Exactly retype the lines below from the one containing "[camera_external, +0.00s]" through the end of the listing. Leave pictures out.
[start of DATA SHOWN]
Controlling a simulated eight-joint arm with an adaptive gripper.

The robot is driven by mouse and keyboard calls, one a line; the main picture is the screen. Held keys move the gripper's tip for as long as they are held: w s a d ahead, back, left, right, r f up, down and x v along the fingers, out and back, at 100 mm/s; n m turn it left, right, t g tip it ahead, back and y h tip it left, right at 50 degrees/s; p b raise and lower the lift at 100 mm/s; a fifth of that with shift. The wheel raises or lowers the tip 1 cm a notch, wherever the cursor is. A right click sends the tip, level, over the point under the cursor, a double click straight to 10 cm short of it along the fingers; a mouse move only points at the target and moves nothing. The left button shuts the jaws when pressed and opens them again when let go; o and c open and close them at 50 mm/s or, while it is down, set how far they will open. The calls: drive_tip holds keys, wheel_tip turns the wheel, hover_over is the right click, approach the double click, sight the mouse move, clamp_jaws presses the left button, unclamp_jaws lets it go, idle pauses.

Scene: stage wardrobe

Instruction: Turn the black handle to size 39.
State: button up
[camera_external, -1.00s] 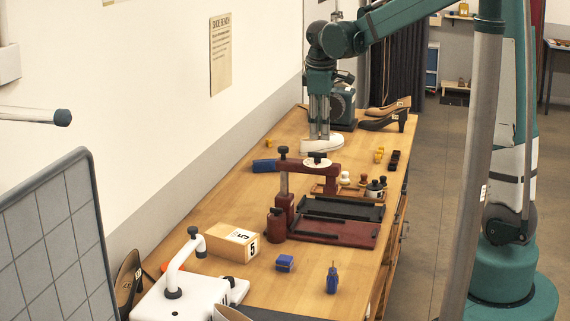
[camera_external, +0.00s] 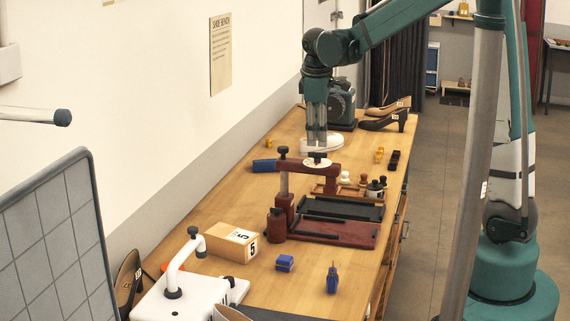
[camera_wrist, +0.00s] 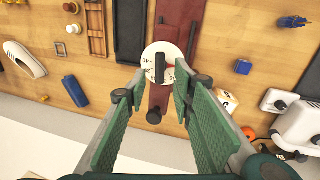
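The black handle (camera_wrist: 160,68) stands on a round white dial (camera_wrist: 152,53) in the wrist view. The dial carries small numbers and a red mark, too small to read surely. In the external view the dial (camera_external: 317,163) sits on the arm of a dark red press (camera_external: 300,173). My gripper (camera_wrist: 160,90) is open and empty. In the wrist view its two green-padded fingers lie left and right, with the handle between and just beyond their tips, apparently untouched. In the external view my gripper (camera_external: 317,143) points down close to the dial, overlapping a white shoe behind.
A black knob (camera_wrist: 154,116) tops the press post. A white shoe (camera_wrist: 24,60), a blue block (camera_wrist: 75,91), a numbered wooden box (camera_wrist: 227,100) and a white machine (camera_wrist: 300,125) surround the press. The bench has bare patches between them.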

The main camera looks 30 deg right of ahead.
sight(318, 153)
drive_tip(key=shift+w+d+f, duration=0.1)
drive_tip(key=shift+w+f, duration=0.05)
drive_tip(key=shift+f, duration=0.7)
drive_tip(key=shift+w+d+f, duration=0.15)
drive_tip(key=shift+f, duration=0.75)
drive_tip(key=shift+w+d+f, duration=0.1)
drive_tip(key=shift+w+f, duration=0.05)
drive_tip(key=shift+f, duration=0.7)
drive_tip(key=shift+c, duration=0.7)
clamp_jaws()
[end of DATA SHOWN]
TASK RESULT =>
[camera_external, +0.00s] 
[camera_wrist, +0.00s] 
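The black handle (camera_wrist: 160,68) stands on a round white dial (camera_wrist: 152,53) in the wrist view. The dial carries small numbers and a red mark, too small to read surely. In the external view the dial (camera_external: 317,163) sits on the arm of a dark red press (camera_external: 300,173). My gripper (camera_wrist: 160,90) is open and empty. In the wrist view its two green-padded fingers lie left and right, with the handle between and just beyond their tips, apparently untouched. In the external view my gripper (camera_external: 317,143) points down close to the dial, overlapping a white shoe behind.
A black knob (camera_wrist: 154,116) tops the press post. A white shoe (camera_wrist: 24,60), a blue block (camera_wrist: 75,91), a numbered wooden box (camera_wrist: 227,100) and a white machine (camera_wrist: 300,125) surround the press. The bench has bare patches between them.

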The main camera looks 30 deg right of ahead.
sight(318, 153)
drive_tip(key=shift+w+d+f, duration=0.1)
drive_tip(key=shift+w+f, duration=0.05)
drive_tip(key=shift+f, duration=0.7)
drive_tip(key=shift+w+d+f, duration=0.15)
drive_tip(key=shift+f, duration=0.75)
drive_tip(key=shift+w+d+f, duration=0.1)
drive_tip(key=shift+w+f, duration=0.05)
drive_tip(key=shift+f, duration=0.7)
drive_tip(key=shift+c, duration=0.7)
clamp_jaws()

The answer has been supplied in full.